I would love to comment further about your writing but I'm not really one to crtique. I did however find that it was interesting and well put together. I do find that you may as they always tell me here need to let your character tell the story. I'm thinking that maybe her accounts of being lost in the woods would flow better in first person POV? Just a thought again don't take my work for it.
 
Thanks for leaving me a message. im glad you found it interesting. As to your idea about putting it first person. I can't really do that because later on in the book, i meet more characters, and i want to express their feelings aswell as aricas. i just really want to know if you feel as though you know the character and care about what happens to her?? if anyone else can give me any hints i'd be really really happy to hear them.
*~EMMER~*
 
This piece of writing did capture my interest, and I wanted to see what happened next, so well done. :)
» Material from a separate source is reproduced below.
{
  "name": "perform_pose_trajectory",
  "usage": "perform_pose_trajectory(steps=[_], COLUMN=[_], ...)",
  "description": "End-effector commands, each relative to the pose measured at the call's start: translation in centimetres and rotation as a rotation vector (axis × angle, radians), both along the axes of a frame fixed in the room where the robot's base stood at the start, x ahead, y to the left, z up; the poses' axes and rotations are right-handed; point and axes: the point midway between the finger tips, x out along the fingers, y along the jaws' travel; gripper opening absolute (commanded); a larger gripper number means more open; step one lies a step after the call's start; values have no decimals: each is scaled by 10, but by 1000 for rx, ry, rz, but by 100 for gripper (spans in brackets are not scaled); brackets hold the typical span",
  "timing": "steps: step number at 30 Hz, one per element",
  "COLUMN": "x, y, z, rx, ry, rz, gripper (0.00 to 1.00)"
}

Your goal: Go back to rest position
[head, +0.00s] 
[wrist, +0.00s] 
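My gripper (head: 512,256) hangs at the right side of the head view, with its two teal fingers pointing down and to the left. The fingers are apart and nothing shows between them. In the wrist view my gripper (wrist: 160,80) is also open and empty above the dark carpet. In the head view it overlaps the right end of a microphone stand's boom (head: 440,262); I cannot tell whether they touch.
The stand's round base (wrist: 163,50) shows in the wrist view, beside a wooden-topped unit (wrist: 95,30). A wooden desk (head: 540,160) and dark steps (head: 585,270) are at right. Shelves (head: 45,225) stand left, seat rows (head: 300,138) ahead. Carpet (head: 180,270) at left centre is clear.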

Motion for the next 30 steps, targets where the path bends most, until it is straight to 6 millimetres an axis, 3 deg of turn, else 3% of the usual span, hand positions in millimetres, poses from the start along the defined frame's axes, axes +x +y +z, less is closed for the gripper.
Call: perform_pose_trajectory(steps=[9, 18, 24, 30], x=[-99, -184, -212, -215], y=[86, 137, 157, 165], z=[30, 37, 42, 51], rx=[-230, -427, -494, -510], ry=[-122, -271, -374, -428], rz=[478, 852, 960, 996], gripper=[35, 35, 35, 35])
The first point I'll make is that having to read through such a large chunk of densely-packed text was quite difficult on the eyes - I presume you would normally use paragraphs in your writing, but haven't here due to some other reason?

She was vaguely pretty for a fourteen year old.

This doesn't really mean anything to the reader, so is it necessary?

Her purple eyes shone with tears and her cheeks were red from the outpour of emotion. Long brown hair cascaded down her shoulders. Her dress, had it not been torn and frayed, was that of a bride.

Instead of putting this in all together, where it comes across almost as a kind of list, maybe you could space it throughout your writing more subtly? For example, have the branches tangling in her long brown hair as she dodges through the trees (I know that's not a great example - what I'm trying to say is incorporate the description into your writing instead of having it as a separate chunk of info).

Her heart pounding in her chest as slowly backed away.

There seems to be a mixture of tenses and/or a missing word here. Consider "Her heart pounded in her chest as she slowly backed away".

None had seen her, yet she dared not hope they wouldn’t.

I found this sentence rather difficult to work out - it sounds very strange and awkward!

Carefully she tiptoed backwards, her eyes wide with fear. A loud crack echoed through the valley. She glanced down. Her foot stood upon the remains of a dry twig. Every eye was on her now, glistening as red as the blood on their beaks and talons. Nothing moved. The hot wind drove through her hair as she stood, frozen to the floor.

A nice build-up of tension here.

Like a broken spell her feet were freed

I liked that.

Well, those were some of my opinions. :) Please bear in mind I am not a published writer and don't necessarily know what I'm talking about, but I liked your writing and hope you will continue with this story. :)
 
thanks anymore?

Thanks for your input Halo!!

Im glad you wanted to know what happened to her, i always think theres no point reading something unless u want to know what happens.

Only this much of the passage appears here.